We need to act fast to stop this dastardly Sheriff of Nottingham move and ensure these countries can introduce Robin Hood Taxes. Osborne tried to sneak this one unnoticed late on a Friday afternoon. But by speaking up and standing together we can send a clear message – we know what’s happening and we won’t let them get away with it.

Can you sign the petition to stop this uncalled for legal challenge?

Make no mistake this is not about defending British interests in Europe — it’s about defending the interests of this Government’s friends in the City of London. This legal challenge should be seen for what it is: a desperate last-ditch effort to protect the obscene profitability of our bloated financial sector.

In the UK, and across Europe we all paid to bail out the banks. And millions of us are still feeling the pain. These proposed financial transaction taxes are small but significant steps in ensuring the banks begin to pay their fair share. And that £30 billion would provide vital funds that can pay for healthcare and education at home, help people in the poorest countries and fight climate change.

Yes, I will sign the petition telling Chancellor George Osborne to drop this legal challenge.

 


Responses

  1. Good to see this coming around again – (& Damh should sing that song in Oxfordshire sometime!)
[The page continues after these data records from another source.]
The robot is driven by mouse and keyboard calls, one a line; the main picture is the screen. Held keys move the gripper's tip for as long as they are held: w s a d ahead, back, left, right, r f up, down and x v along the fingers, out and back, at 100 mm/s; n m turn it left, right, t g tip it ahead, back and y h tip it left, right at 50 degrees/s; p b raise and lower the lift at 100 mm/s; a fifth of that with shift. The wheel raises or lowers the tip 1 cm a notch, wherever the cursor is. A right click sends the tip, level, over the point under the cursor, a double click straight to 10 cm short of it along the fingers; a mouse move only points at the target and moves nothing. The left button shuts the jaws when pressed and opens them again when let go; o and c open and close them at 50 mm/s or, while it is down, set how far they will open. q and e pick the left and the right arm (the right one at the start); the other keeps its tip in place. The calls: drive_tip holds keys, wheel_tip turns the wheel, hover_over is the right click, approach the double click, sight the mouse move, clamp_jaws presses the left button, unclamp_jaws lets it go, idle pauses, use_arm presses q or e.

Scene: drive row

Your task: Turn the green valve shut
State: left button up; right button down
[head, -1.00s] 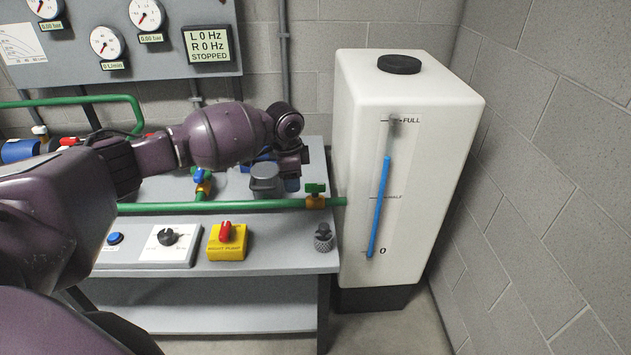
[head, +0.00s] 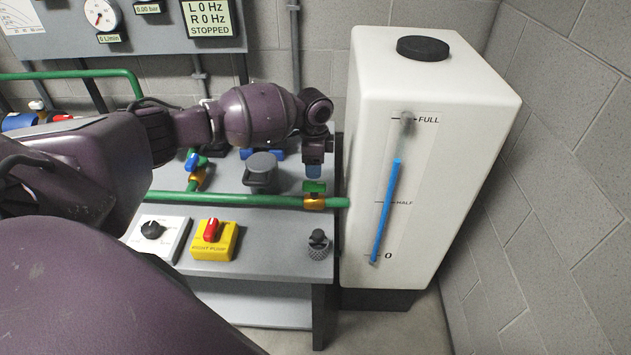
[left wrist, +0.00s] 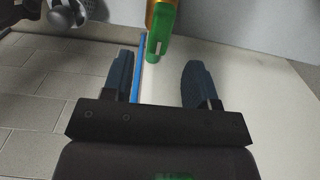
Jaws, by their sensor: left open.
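The green valve has a green handle (head: 314,187) on a brass body (head: 314,202). It sits in the green pipe (head: 240,200) at the right end of the bench, close to the white tank. My left gripper (head: 313,172) hangs pointing down just above the handle. In the left wrist view its two fingers (left wrist: 158,62) are apart, with no object held. The green and brass of the valve (left wrist: 157,42) show there ahead of the fingers, near the gap. I cannot tell whether a finger touches the handle. My right gripper is not in view.
The white tank (head: 450,100) stands close on the right, with a blue level gauge. A grey capped cylinder (head: 261,170) and a blue-handled valve (head: 192,162) are left of the gripper. A yellow switch box (head: 213,240) and a knurled grey piece (head: 318,242) sit in front of the pipe.

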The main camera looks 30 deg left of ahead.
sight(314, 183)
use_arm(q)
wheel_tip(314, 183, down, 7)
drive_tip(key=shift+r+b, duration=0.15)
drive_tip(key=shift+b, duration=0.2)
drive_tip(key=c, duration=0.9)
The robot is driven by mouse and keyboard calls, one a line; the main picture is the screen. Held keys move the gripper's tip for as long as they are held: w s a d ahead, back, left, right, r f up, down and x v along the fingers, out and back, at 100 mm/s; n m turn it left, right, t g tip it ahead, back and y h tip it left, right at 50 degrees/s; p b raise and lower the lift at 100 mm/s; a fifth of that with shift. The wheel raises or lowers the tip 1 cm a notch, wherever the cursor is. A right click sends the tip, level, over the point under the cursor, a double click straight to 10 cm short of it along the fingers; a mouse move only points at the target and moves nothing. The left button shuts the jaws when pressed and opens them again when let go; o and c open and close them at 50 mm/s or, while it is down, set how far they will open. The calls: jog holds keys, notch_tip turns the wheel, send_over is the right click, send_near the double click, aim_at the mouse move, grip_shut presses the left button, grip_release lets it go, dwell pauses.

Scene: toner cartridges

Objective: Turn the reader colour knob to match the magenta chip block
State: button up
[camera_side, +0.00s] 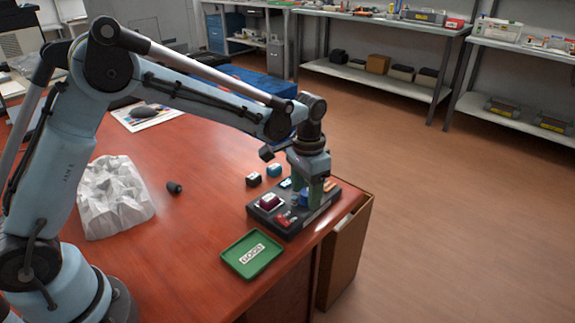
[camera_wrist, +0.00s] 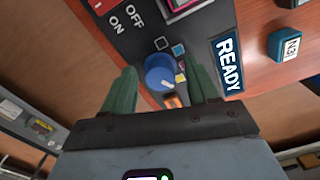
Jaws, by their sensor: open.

  2. The ironic thing is that we already have a transaction tax in the UK, it’s called Stamp Duty: https://www.gov.uk/tax-buying-selling-shares/buying-shares I’m not sure how the EU transaction tax differs from this.

    Osborne is against the European FTT because it would “hit” transactions between UK and other European organisations. We would have to collect it, but then pass it over to the EU.

    More details here: http://www.bbc.co.uk/news/business-15552412

    I don’t see much of a downside. These sorts of taxes are always less than one percent, so the money gathered, though the overall sum is large, is minuscule compared to the value of the transactions that have been taxed. If you think that less than 1 percent will raise, say, 30 billion, that means 30 billion is less than 1 percent of the value of the transaction. That’s a seriously fucked up amount of money.